- SHORT PROBLEM
A verbatim copy is needed of the lines from the one containing "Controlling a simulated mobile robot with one" down to the one containing "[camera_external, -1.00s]", inclusive. Print it with no pictures.

- LISTED ENTRIES
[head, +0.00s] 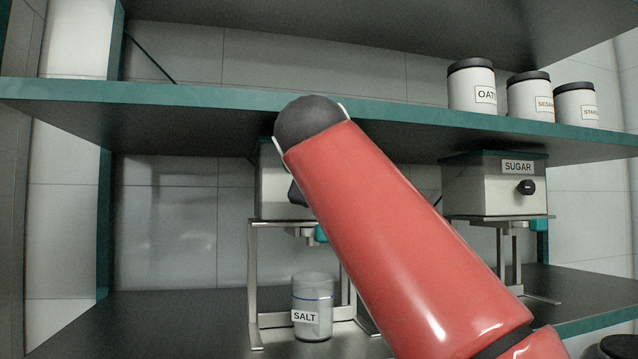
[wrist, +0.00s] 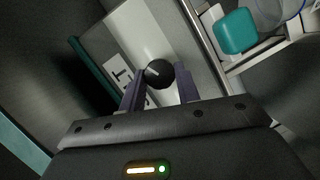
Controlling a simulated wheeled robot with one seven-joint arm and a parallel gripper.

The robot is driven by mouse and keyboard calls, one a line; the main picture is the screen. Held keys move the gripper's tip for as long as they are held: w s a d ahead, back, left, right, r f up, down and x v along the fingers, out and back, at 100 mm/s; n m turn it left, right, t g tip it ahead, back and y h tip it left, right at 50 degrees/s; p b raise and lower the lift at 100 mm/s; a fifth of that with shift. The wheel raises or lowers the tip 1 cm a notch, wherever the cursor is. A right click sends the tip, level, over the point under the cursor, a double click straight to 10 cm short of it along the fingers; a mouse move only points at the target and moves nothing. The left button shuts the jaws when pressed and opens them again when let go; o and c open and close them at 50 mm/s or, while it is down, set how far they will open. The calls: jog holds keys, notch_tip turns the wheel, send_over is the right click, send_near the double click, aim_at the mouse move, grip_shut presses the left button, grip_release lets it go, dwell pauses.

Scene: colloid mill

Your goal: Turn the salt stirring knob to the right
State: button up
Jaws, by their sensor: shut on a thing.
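The salt mill (head: 270,185) is a pale box under the teal-edged shelf, mostly hidden by my red arm in the head view. In the wrist view its pale front (wrist: 140,32) shows a partly covered label (wrist: 119,72). The round black stirring knob (wrist: 158,71), with a small pale mark on its face, sits between the two fingers of my gripper (wrist: 160,84). My gripper is shut on the knob, one finger on each side. In the head view the knob is hidden, and only a dark bit of my gripper shows beside the arm.
A glass jar labelled SALT (head: 312,305) stands below the mill's metal stand (head: 253,290). A sugar mill (head: 490,190) with its own black knob (head: 525,187) is to the right. Labelled canisters (head: 471,88) stand on the shelf (head: 200,95) above. A teal part (wrist: 235,32) is near the gripper.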

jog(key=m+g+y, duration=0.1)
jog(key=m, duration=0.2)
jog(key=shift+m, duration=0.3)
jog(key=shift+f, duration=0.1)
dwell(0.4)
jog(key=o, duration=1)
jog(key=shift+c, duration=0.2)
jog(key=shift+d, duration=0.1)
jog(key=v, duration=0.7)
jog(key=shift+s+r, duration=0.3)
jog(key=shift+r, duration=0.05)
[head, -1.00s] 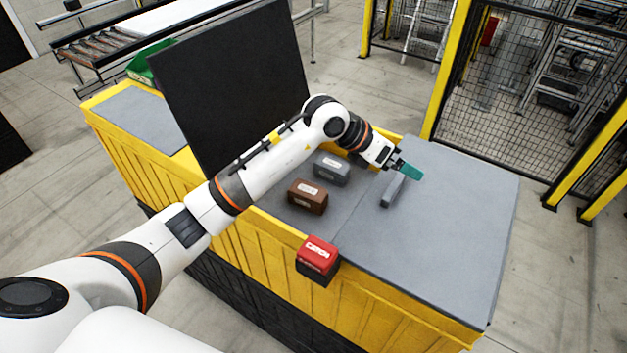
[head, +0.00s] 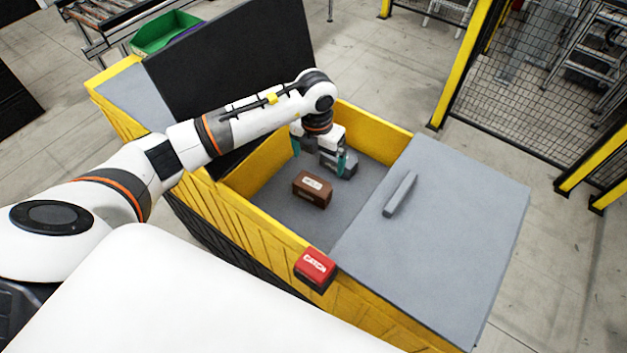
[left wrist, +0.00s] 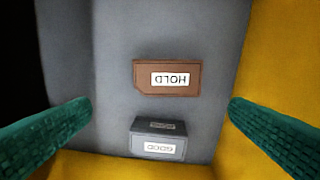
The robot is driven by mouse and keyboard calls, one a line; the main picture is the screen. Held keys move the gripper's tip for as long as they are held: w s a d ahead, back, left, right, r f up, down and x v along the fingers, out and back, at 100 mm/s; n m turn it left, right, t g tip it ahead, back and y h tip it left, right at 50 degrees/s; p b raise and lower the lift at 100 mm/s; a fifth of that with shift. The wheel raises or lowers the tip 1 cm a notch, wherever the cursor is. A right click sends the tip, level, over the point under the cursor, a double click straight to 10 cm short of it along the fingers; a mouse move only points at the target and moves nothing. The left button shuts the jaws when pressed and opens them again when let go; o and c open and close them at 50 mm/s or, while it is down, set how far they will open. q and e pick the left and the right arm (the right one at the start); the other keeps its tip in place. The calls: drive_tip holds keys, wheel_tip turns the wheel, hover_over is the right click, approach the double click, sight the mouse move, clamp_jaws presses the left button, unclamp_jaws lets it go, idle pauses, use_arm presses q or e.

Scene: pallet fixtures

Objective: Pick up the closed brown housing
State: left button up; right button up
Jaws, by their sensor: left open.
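The brown housing (head: 312,189) is a closed block with a white label on top. It rests on the grey floor of the open yellow compartment. In the left wrist view the brown housing (left wrist: 167,77) lies between the fingers' sides, its label reading HOLD upside down. A grey housing (head: 350,167) labelled GOOD stands behind it, partly hidden by my gripper; it also shows in the left wrist view (left wrist: 157,141). My left gripper (head: 318,153) has its teal fingers wide apart, empty, pointing down above the grey housing, behind the brown one. My right gripper does not show.
Yellow walls (head: 380,128) surround the compartment. A black panel (head: 235,75) stands upright at its left. A grey cover (head: 450,220) with a bar handle (head: 401,194) lies at the right. A red box (head: 315,266) sits on the front edge. A green bin (head: 165,32) is behind.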

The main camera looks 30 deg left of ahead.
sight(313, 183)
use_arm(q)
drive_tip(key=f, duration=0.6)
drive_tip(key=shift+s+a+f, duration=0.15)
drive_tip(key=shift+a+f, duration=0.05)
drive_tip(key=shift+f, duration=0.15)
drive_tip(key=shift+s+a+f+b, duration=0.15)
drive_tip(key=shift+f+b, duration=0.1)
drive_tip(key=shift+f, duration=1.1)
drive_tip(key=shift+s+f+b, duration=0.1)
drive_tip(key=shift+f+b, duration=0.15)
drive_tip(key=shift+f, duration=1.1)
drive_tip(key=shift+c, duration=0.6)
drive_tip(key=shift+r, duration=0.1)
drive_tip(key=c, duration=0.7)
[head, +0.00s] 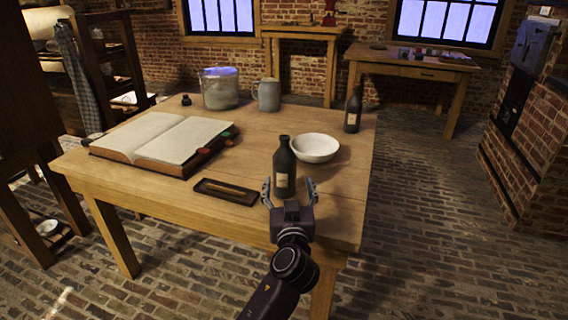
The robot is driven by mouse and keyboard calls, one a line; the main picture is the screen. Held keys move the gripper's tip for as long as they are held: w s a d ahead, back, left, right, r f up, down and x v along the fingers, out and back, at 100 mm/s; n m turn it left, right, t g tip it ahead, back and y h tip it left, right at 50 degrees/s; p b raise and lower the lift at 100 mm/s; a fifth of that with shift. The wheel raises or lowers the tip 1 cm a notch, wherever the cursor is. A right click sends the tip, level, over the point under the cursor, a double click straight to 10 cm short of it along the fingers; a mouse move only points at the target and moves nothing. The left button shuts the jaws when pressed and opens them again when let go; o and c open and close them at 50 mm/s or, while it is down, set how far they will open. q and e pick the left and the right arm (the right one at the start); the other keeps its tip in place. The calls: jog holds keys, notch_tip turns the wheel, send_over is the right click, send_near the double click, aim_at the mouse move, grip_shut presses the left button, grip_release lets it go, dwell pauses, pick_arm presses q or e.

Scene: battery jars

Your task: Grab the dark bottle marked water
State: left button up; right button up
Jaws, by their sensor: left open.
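A dark bottle (284,160) with a pale label stands upright near the front right of the wooden table. A second dark bottle (353,108) with a pale label stands farther back by the table's right edge. The writing on both labels is too small to read. My left gripper (288,190) is open at the nearer bottle, with one finger showing on each side of its lower part. I cannot tell whether the fingers touch it. The gripper hides the bottle's base. My right gripper is not in view.
A white bowl (315,148) stands just behind and right of the nearer bottle. A small dark tray (226,192) lies to its left. An open book (165,141), a grey mug (268,95) and a glass jar (219,90) are farther back on the table (105,178).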

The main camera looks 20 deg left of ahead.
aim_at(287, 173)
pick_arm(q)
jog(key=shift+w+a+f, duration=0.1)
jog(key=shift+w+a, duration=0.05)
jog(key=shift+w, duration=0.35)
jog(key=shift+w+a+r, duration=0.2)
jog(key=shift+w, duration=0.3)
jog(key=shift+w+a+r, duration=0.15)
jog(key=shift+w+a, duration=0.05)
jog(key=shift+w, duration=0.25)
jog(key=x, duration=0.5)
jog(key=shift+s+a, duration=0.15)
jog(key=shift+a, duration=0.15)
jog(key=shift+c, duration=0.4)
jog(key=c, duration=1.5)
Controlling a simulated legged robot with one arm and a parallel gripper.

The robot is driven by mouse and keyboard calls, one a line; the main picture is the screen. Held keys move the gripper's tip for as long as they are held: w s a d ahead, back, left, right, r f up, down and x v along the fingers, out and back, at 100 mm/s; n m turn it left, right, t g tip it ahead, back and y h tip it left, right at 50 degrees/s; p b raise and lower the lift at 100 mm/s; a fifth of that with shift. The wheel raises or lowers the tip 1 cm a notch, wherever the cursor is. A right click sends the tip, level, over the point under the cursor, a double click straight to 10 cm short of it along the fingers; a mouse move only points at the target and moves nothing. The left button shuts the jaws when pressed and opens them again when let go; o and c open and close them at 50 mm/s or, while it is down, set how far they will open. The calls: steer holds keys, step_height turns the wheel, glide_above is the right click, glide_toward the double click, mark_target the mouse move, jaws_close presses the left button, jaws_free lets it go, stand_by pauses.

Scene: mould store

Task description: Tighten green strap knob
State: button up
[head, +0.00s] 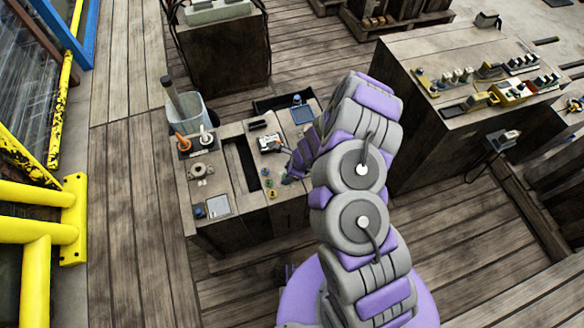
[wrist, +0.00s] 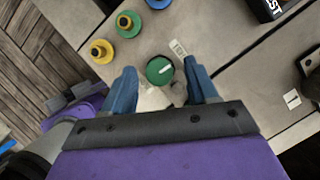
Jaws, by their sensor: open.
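A round dark green knob (wrist: 159,70) with a white pointer bar shows in the wrist view, on the grey bench top. My gripper (wrist: 160,74) is open, with one blue finger on each side of the knob. I cannot tell whether either finger touches it. A small white label (wrist: 178,48) lies beside the knob, near the right fingertip. In the head view my gripper (head: 287,178) is low over the bench (head: 227,140); the knob cannot be made out there.
A green ring with a yellow centre (wrist: 128,22), a yellow knob (wrist: 101,50) and a blue one (wrist: 158,3) sit close by. A long dark slot (head: 241,165) crosses the bench. A grey bucket (head: 187,110) and an orange-handled tool (head: 183,141) stand at the bench's left.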

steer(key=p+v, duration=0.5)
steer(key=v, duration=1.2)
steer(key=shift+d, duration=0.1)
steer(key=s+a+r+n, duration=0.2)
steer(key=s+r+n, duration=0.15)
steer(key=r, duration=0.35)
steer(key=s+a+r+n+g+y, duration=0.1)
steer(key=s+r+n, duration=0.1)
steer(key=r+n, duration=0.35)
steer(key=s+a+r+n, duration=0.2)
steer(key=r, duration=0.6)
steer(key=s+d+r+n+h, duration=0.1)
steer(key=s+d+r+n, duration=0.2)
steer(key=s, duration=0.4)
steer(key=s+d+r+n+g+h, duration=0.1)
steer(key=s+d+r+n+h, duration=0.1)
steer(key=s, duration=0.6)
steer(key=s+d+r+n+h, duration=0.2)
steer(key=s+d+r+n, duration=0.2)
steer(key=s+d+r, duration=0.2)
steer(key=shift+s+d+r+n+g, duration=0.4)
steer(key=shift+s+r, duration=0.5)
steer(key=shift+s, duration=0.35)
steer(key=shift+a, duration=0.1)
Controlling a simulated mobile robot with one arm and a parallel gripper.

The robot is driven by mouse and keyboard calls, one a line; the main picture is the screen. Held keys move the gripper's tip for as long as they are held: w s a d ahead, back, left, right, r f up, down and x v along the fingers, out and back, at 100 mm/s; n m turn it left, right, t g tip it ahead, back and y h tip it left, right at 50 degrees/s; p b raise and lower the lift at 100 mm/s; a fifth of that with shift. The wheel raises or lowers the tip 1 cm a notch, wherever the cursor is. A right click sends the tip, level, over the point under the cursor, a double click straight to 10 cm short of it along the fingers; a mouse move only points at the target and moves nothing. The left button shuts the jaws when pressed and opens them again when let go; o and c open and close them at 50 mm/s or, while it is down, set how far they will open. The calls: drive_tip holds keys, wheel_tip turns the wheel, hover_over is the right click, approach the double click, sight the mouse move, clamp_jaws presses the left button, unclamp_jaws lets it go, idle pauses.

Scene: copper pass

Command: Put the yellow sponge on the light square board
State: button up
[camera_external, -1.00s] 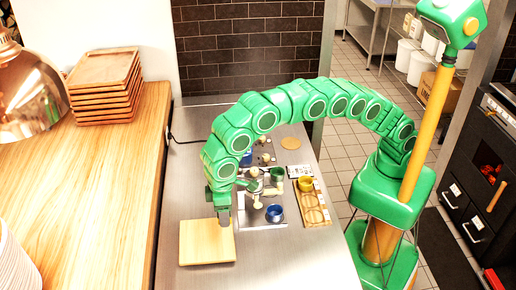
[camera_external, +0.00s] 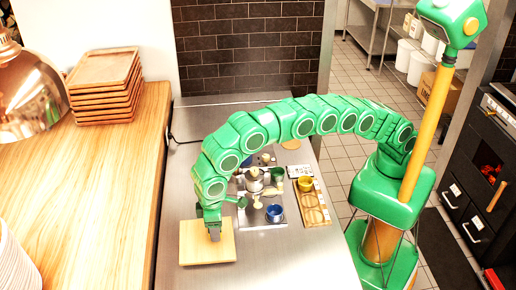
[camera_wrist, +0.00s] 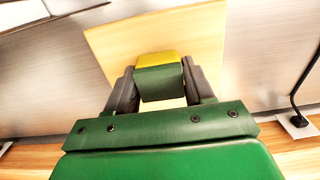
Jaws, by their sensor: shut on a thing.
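The light square board (camera_external: 190,246) lies on the steel counter, left of the coffee things. It also fills the upper middle of the wrist view (camera_wrist: 200,38). My gripper (camera_external: 214,236) is over the board's right part, pointing down. In the wrist view my gripper (camera_wrist: 160,88) is shut on the yellow sponge (camera_wrist: 157,58). The sponge has a yellow strip and a green face and sits between both dark fingers, with the board behind it. Whether the sponge touches the board cannot be told. In the external view the sponge is hidden or too small to make out.
A moka pot (camera_external: 254,180), a blue cup (camera_external: 274,213) and a wooden holder (camera_external: 314,206) with a yellow cup (camera_external: 305,184) stand right of the board. Stacked wooden trays (camera_external: 104,86) and a copper lamp (camera_external: 30,95) are at left. The counter in front of the board is clear.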

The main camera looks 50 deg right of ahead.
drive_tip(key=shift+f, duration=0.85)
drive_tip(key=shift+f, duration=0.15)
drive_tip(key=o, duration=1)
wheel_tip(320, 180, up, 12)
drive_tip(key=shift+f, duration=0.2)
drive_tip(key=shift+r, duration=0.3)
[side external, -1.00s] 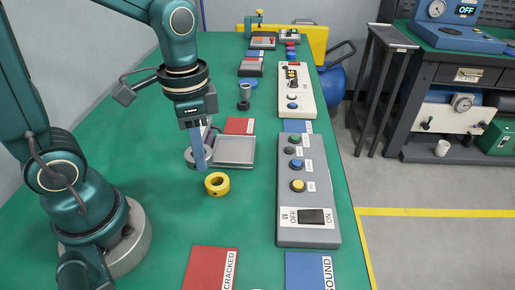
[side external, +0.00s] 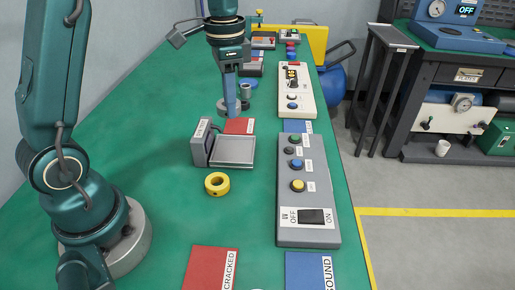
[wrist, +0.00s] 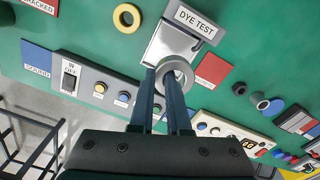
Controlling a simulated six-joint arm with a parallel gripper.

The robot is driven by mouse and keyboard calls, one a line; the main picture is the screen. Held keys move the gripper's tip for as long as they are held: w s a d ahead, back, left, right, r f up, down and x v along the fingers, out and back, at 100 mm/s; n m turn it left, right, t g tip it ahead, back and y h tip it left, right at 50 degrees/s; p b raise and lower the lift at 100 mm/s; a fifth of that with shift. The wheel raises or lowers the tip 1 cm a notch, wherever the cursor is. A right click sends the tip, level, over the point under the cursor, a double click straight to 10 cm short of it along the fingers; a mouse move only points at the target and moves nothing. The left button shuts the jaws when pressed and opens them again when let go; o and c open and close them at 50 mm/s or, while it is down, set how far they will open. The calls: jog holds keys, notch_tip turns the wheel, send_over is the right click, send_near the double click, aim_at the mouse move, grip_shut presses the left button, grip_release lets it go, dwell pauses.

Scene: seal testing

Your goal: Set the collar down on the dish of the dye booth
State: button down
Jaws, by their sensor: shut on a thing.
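My gripper (side external: 231,108) is shut on a grey ring-shaped collar (wrist: 177,72), held at the fingertips in the wrist view. In the side view the collar is small and partly hidden by the fingers. The dye booth (side external: 200,142) is a grey upright block with a square pale dish (side external: 235,151) beside it. In the wrist view its "DYE TEST" label (wrist: 195,24) shows, and the dish (wrist: 166,43) is partly hidden behind the collar. In the side view my gripper appears beyond the dish, towards the back of the bench.
A yellow ring (side external: 217,184) lies on the green bench in front of the booth. A red card (side external: 239,126) lies behind the dish. A button panel (side external: 308,215) stands to the right. Red "CRACKED" (side external: 211,266) and blue "SOUND" (side external: 305,270) mats lie at the front.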

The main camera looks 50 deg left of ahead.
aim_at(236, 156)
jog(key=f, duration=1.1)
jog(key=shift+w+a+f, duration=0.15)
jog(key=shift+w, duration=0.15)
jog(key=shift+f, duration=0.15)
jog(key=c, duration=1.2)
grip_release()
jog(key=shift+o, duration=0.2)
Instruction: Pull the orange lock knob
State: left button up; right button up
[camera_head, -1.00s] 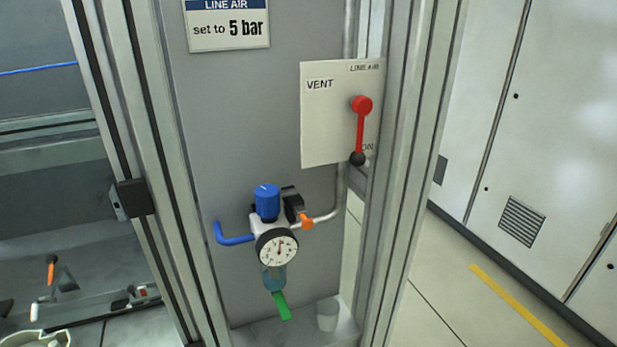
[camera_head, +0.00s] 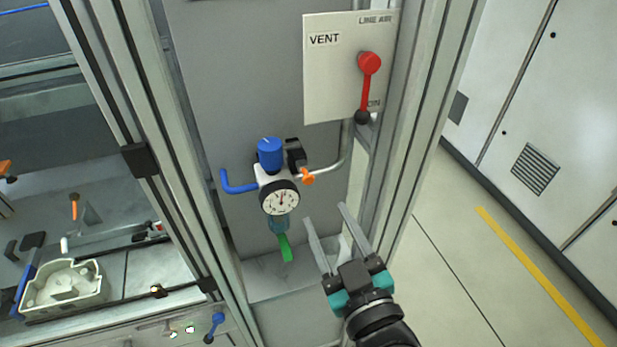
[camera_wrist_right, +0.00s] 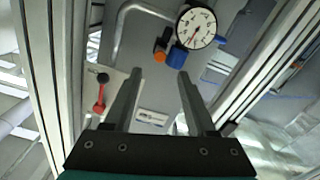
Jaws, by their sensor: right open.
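The orange lock knob (camera_head: 307,177) sits on the right side of the air regulator, beside the pressure gauge (camera_head: 280,198) and below right of the blue regulator knob (camera_head: 270,155). My right gripper (camera_head: 325,214) is open and empty, its fingers pointing up toward the regulator from below right. Its fingertips appear just below the orange knob, apart from it. In the right wrist view the orange knob (camera_wrist_right: 159,57) shows between and just beyond the two fingertips (camera_wrist_right: 159,73). My left gripper is not in view.
A panel with a red vent lever (camera_head: 367,85) is above right of the regulator. A green tab (camera_head: 285,247) hangs below it. Aluminium posts (camera_head: 405,160) stand on both sides. A tray with a casting (camera_head: 98,283) is at lower left.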

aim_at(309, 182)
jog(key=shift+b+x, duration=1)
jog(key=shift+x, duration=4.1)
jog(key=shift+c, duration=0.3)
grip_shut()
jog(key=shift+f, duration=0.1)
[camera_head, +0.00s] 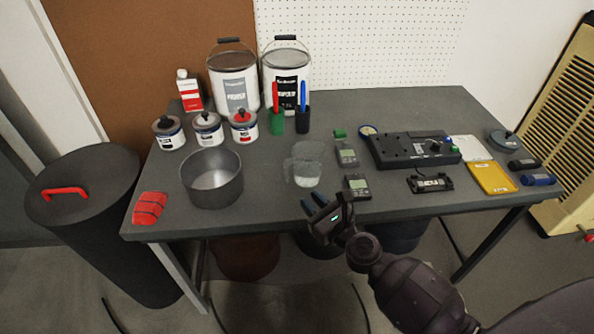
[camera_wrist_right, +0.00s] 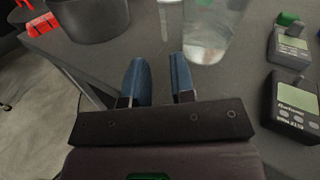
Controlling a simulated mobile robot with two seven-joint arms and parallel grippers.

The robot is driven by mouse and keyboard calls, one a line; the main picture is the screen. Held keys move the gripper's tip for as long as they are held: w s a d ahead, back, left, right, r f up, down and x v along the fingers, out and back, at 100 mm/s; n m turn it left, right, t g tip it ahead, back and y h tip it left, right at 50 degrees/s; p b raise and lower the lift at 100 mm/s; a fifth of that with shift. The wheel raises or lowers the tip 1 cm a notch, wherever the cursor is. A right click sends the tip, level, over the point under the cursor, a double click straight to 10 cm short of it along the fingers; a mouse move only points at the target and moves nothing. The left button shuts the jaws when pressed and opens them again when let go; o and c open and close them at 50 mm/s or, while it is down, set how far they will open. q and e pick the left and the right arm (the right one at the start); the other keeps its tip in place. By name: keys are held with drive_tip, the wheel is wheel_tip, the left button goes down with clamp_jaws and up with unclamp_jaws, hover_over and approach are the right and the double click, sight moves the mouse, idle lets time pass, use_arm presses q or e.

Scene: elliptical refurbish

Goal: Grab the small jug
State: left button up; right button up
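The small jug (camera_head: 306,172) is a clear, see-through vessel standing upright near the table's front middle, with its handle (camera_head: 288,170) toward the left. In the right wrist view the jug (camera_wrist_right: 207,38) stands just beyond my fingers, a little right of centre, with its top cut off; its handle (camera_wrist_right: 170,20) is left of the body. My right gripper (camera_head: 318,204) is at the table's front edge, in front of the jug. In the right wrist view its two blue fingers (camera_wrist_right: 158,82) are apart with nothing between them. My left gripper is not in view.
A grey pot (camera_head: 212,178) stands left of the jug. Two handheld meters, one farther back (camera_head: 347,155) and one nearer (camera_head: 357,187), lie to its right. Red and blue items in cups (camera_head: 276,122) stand behind. The dark table (camera_head: 270,215) has bare room between pot and jug.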

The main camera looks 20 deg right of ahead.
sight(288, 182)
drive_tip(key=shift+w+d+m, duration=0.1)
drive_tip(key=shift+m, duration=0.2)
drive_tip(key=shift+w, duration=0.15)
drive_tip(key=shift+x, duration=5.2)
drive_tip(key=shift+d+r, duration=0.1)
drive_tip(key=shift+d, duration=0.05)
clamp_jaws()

- ANSWER TO THIS PROBLEM
Controlling a simulated mobile robot with one arm and a parallel gripper.

The robot is driven by mouse and keyboard calls, one a line; the main picture is the screen. Held keys move the gripper's tip for as long as they are held: w s a d ahead, back, left, right, r f up, down and x v along the fingers, out and back, at 100 mm/s; n m turn it left, right, t g tip it ahead, back and y h tip it left, right at 50 degrees/s; p b raise and lower the lift at 100 mm/s; a fifth of that with shift. The wheel raises or lowers the tip 1 cm a notch, wherever the cursor is. A right click sends the tip, level, over the point under the cursor, a double click straight to 10 cm short of it along the fingers; a mouse move only points at the target and moves nothing. The left button shuts the jaws when pressed and opens them again when let go; o and c open and close them at 50 mm/s or, while it is down, set how far they will open. The calls: drive_tip holds keys, wheel_tip turns the wheel, hover_over is the right click, approach the double click, sight the mouse move, clamp_jaws presses the left button, unclamp_jaws lets it go, idle pauses.

Scene: copper pass

Command: Put the yellow sponge on the light square board
State: button up
[camera_external, -1.00s] 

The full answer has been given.